◆ Extracted data
>> Start
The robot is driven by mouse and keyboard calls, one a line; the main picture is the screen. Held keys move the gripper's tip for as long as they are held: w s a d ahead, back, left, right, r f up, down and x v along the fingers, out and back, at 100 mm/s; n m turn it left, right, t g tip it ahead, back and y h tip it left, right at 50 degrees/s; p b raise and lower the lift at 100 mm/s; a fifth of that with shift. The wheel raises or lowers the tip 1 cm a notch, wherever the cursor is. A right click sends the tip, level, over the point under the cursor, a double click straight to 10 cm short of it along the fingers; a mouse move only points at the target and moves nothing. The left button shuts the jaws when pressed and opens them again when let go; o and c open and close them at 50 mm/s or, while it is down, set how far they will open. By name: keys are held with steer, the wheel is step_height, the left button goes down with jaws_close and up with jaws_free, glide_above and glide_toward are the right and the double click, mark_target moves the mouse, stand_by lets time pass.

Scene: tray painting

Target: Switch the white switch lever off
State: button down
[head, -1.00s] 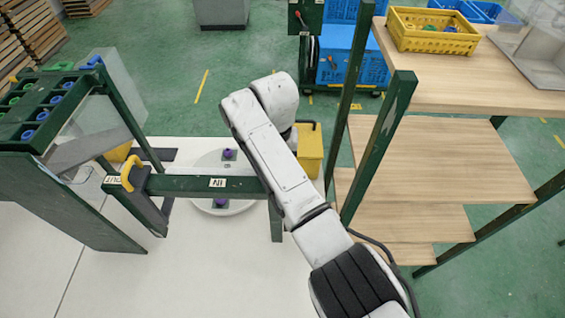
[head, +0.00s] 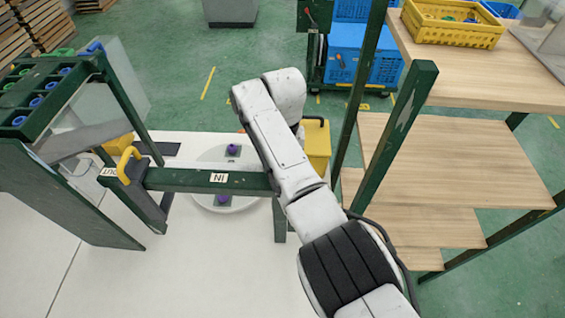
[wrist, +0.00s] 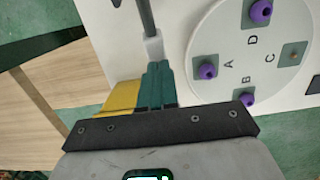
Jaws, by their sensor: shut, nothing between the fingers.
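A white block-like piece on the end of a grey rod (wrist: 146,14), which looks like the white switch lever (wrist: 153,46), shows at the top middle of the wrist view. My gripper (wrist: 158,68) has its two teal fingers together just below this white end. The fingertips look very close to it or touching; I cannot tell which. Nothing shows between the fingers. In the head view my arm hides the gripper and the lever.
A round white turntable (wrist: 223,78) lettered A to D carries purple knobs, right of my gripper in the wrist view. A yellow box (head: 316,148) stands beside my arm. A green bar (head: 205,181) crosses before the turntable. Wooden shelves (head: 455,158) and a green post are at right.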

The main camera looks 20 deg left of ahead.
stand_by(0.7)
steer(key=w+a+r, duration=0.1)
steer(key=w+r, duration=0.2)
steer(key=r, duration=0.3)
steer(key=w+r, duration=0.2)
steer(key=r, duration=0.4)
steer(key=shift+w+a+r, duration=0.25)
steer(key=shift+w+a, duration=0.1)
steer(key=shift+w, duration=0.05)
>> End
>> Start
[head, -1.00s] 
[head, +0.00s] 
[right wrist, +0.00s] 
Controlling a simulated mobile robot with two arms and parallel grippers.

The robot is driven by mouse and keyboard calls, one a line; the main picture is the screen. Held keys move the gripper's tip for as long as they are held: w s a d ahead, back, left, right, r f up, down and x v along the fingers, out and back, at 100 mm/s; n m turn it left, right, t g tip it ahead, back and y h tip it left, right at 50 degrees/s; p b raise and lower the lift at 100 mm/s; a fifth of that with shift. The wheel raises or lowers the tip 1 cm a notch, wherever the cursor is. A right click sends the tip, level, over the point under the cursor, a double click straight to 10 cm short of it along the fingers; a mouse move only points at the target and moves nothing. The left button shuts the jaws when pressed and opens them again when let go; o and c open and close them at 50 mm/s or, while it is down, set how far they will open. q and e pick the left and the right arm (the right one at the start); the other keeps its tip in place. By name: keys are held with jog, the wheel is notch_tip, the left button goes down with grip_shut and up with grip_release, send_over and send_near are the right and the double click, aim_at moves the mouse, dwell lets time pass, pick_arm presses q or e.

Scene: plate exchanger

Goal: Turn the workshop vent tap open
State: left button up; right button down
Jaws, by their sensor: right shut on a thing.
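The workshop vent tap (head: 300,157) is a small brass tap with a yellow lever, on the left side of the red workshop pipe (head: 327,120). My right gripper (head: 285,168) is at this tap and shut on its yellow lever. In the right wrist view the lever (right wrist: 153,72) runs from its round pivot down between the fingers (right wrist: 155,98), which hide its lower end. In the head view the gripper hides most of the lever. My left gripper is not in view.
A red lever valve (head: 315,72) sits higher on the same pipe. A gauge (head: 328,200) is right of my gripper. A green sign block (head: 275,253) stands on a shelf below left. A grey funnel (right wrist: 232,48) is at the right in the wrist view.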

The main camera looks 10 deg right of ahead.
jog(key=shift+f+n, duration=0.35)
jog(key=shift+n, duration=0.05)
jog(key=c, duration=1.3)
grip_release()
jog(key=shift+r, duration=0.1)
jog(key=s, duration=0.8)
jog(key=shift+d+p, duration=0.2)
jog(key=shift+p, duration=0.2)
>> End
>> Start
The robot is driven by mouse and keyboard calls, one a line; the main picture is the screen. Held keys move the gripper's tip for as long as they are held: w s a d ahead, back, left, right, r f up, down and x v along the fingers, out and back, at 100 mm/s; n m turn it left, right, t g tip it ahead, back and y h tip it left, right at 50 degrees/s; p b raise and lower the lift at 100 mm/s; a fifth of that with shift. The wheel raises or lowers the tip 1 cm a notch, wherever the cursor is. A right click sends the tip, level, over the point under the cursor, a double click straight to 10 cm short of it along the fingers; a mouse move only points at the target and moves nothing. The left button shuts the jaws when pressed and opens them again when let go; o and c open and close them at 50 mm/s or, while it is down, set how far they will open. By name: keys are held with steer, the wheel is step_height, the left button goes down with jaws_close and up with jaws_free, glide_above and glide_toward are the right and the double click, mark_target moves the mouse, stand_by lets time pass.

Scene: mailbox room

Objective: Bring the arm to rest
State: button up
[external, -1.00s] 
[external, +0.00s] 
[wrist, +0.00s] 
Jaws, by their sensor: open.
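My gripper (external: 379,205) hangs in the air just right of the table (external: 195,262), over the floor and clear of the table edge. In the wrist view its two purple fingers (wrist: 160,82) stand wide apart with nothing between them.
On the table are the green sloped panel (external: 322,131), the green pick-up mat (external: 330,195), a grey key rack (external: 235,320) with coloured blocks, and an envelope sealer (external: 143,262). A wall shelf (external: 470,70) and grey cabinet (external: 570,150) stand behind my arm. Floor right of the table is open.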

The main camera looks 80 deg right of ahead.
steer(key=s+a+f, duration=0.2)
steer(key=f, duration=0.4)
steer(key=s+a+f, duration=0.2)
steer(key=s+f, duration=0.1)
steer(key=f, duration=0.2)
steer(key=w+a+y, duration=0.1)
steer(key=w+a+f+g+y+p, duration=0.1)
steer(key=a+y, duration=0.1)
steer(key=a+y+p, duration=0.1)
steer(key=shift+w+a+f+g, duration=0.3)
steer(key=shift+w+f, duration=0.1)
>> End
◆ Task
Each line that contains the string "State" counts once; report how many such lines the entries have, giving only the number.

◆ Complete answer
3